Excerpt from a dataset

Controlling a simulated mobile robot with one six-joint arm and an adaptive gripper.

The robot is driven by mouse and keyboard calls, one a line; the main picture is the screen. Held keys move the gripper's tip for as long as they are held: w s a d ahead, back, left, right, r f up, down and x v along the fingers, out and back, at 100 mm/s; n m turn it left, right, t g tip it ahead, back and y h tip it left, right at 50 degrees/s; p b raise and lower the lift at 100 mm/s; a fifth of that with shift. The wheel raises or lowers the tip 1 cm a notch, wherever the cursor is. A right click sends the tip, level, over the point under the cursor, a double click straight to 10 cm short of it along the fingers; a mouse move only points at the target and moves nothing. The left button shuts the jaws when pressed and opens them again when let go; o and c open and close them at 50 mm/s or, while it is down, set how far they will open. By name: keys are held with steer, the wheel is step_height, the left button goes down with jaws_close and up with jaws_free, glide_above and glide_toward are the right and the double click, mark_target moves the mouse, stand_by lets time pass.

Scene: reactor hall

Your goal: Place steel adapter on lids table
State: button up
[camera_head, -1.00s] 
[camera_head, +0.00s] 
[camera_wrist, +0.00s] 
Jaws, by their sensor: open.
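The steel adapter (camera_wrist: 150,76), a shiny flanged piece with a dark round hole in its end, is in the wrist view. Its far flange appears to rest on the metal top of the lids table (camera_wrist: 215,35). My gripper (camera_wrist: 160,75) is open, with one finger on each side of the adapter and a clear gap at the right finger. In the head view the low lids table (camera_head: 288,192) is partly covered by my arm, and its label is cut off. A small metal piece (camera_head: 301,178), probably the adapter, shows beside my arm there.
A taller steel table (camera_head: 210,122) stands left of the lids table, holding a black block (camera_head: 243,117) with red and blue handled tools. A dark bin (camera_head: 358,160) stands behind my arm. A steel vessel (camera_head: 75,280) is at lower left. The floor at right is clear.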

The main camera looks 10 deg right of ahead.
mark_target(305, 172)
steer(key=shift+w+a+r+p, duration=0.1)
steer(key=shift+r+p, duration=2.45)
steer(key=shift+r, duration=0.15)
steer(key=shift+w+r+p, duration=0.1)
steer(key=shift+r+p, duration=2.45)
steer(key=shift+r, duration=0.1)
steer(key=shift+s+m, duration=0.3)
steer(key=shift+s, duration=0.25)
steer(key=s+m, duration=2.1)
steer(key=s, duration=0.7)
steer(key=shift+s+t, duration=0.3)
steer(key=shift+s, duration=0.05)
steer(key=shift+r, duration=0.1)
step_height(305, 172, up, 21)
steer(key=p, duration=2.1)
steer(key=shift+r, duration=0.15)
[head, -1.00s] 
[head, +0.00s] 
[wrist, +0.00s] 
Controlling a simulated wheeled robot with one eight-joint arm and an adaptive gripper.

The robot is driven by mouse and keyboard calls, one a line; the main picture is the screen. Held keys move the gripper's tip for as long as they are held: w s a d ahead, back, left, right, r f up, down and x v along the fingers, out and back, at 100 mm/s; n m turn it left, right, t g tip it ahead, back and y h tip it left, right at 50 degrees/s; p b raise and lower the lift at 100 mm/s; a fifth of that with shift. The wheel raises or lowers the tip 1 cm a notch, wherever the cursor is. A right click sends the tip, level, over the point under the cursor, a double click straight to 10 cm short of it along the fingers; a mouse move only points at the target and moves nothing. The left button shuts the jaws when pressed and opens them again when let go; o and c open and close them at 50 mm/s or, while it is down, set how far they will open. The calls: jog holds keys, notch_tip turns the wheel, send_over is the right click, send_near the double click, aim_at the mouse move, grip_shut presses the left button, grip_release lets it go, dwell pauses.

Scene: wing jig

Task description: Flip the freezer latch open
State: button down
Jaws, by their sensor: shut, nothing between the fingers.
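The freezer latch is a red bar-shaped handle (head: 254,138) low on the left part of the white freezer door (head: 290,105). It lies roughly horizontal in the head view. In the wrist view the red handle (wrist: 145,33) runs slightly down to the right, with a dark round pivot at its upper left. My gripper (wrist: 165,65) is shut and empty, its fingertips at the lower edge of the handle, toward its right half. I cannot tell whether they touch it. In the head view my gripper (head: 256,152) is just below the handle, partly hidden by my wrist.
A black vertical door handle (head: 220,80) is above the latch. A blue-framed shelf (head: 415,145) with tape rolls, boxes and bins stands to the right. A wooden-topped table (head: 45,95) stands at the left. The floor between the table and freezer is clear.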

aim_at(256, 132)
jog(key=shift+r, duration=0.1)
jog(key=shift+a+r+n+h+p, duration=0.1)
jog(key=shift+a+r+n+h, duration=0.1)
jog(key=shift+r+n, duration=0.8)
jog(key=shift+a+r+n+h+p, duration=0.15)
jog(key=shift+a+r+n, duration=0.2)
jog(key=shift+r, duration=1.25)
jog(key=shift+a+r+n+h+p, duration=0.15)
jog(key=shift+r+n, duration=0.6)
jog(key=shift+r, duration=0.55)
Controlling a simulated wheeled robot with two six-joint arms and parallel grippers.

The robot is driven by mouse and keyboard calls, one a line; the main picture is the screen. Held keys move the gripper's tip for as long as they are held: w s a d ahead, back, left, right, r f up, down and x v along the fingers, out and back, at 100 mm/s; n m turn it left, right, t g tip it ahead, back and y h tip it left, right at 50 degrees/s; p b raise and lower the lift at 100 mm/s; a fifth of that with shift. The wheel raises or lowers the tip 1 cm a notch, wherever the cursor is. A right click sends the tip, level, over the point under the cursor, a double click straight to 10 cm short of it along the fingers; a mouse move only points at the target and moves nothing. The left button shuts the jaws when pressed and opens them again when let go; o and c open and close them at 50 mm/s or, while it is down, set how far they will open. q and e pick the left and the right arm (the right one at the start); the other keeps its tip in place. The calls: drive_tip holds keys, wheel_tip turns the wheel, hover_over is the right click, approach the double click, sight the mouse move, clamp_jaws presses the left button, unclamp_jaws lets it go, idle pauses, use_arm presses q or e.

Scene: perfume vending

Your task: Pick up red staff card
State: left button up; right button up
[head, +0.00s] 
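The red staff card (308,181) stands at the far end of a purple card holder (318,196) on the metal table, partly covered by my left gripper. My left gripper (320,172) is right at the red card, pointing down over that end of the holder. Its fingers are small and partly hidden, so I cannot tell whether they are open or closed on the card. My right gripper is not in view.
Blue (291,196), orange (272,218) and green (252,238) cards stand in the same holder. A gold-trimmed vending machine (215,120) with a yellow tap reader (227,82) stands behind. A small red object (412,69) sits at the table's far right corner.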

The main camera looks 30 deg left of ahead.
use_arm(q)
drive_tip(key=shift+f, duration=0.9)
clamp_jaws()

WHAT YOU WILL DO:
Give the entries once more, exactly as they appear.

SOLUTION:
Controlling a simulated mobile robot with one six-joint arm and an adaptive gripper.

The robot is driven by mouse and keyboard calls, one a line; the main picture is the screen. Held keys move the gripper's tip for as long as they are held: w s a d ahead, back, left, right, r f up, down and x v along the fingers, out and back, at 100 mm/s; n m turn it left, right, t g tip it ahead, back and y h tip it left, right at 50 degrees/s; p b raise and lower the lift at 100 mm/s; a fifth of that with shift. The wheel raises or lowers the tip 1 cm a notch, wherever the cursor is. A right click sends the tip, level, over the point under the cursor, a double click straight to 10 cm short of it along the fingers; a mouse move only points at the target and moves nothing. The left button shuts the jaws when pressed and opens them again when let go; o and c open and close them at 50 mm/s or, while it is down, set how far they will open. By name: keys are held with steer, the wheel is step_height, the left button goes down with jaws_close and up with jaws_free, glide_above and glide_toward are the right and the double click, mark_target moves the mouse, stand_by lets time pass.

Scene: reactor hall

Your goal: Place steel adapter on lids table
State: button up
[camera_head, -1.00s] 
[camera_head, +0.00s] 
[camera_wrist, +0.00s] 
Jaws, by their sensor: open.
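The steel adapter (camera_wrist: 150,76), a shiny flanged piece with a dark round hole in its end, is in the wrist view. Its far flange appears to rest on the metal top of the lids table (camera_wrist: 215,35). My gripper (camera_wrist: 160,75) is open, with one finger on each side of the adapter and a clear gap at the right finger. In the head view the low lids table (camera_head: 288,192) is partly covered by my arm, and its label is cut off. A small metal piece (camera_head: 301,178), probably the adapter, shows beside my arm there.
A taller steel table (camera_head: 210,122) stands left of the lids table, holding a black block (camera_head: 243,117) with red and blue handled tools. A dark bin (camera_head: 358,160) stands behind my arm. A steel vessel (camera_head: 75,280) is at lower left. The floor at right is clear.

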The main camera looks 10 deg right of ahead.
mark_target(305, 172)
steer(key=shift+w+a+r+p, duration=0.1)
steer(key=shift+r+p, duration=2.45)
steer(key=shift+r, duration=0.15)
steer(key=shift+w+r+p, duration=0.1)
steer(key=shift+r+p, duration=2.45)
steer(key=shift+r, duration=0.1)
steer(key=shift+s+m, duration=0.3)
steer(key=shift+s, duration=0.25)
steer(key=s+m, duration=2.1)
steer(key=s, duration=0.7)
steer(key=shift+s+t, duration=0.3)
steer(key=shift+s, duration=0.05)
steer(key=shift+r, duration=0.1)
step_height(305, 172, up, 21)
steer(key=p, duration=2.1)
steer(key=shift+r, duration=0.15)
[head, -1.00s] 
[head, +0.00s] 
[wrist, +0.00s] 
Controlling a simulated wheeled robot with one eight-joint arm and an adaptive gripper.

The robot is driven by mouse and keyboard calls, one a line; the main picture is the screen. Held keys move the gripper's tip for as long as they are held: w s a d ahead, back, left, right, r f up, down and x v along the fingers, out and back, at 100 mm/s; n m turn it left, right, t g tip it ahead, back and y h tip it left, right at 50 degrees/s; p b raise and lower the lift at 100 mm/s; a fifth of that with shift. The wheel raises or lowers the tip 1 cm a notch, wherever the cursor is. A right click sends the tip, level, over the point under the cursor, a double click straight to 10 cm short of it along the fingers; a mouse move only points at the target and moves nothing. The left button shuts the jaws when pressed and opens them again when let go; o and c open and close them at 50 mm/s or, while it is down, set how far they will open. The calls: jog holds keys, notch_tip turns the wheel, send_over is the right click, send_near the double click, aim_at the mouse move, grip_shut presses the left button, grip_release lets it go, dwell pauses.

Scene: wing jig

Task description: Flip the freezer latch open
State: button down
Jaws, by their sensor: shut, nothing between the fingers.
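The freezer latch is a red bar-shaped handle (head: 254,138) low on the left part of the white freezer door (head: 290,105). It lies roughly horizontal in the head view. In the wrist view the red handle (wrist: 145,33) runs slightly down to the right, with a dark round pivot at its upper left. My gripper (wrist: 165,65) is shut and empty, its fingertips at the lower edge of the handle, toward its right half. I cannot tell whether they touch it. In the head view my gripper (head: 256,152) is just below the handle, partly hidden by my wrist.
A black vertical door handle (head: 220,80) is above the latch. A blue-framed shelf (head: 415,145) with tape rolls, boxes and bins stands to the right. A wooden-topped table (head: 45,95) stands at the left. The floor between the table and freezer is clear.

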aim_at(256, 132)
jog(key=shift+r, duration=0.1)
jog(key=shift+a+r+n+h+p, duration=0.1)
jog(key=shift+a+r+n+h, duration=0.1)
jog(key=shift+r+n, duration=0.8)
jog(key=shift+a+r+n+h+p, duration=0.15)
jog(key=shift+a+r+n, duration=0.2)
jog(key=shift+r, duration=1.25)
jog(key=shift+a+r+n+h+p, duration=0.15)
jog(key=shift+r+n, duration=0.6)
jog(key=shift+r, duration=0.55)
Controlling a simulated wheeled robot with two six-joint arms and parallel grippers.

The robot is driven by mouse and keyboard calls, one a line; the main picture is the screen. Held keys move the gripper's tip for as long as they are held: w s a d ahead, back, left, right, r f up, down and x v along the fingers, out and back, at 100 mm/s; n m turn it left, right, t g tip it ahead, back and y h tip it left, right at 50 degrees/s; p b raise and lower the lift at 100 mm/s; a fifth of that with shift. The wheel raises or lowers the tip 1 cm a notch, wherever the cursor is. A right click sends the tip, level, over the point under the cursor, a double click straight to 10 cm short of it along the fingers; a mouse move only points at the target and moves nothing. The left button shuts the jaws when pressed and opens them again when let go; o and c open and close them at 50 mm/s or, while it is down, set how far they will open. q and e pick the left and the right arm (the right one at the start); the other keeps its tip in place. The calls: drive_tip holds keys, wheel_tip turns the wheel, hover_over is the right click, approach the double click, sight the mouse move, clamp_jaws presses the left button, unclamp_jaws lets it go, idle pauses, use_arm presses q or e.

Scene: perfume vending

Your task: Pick up red staff card
State: left button up; right button up
[head, +0.00s] 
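The red staff card (308,181) stands at the far end of a purple card holder (318,196) on the metal table, partly covered by my left gripper. My left gripper (320,172) is right at the red card, pointing down over that end of the holder. Its fingers are small and partly hidden, so I cannot tell whether they are open or closed on the card. My right gripper is not in view.
Blue (291,196), orange (272,218) and green (252,238) cards stand in the same holder. A gold-trimmed vending machine (215,120) with a yellow tap reader (227,82) stands behind. A small red object (412,69) sits at the table's far right corner.

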The main camera looks 30 deg left of ahead.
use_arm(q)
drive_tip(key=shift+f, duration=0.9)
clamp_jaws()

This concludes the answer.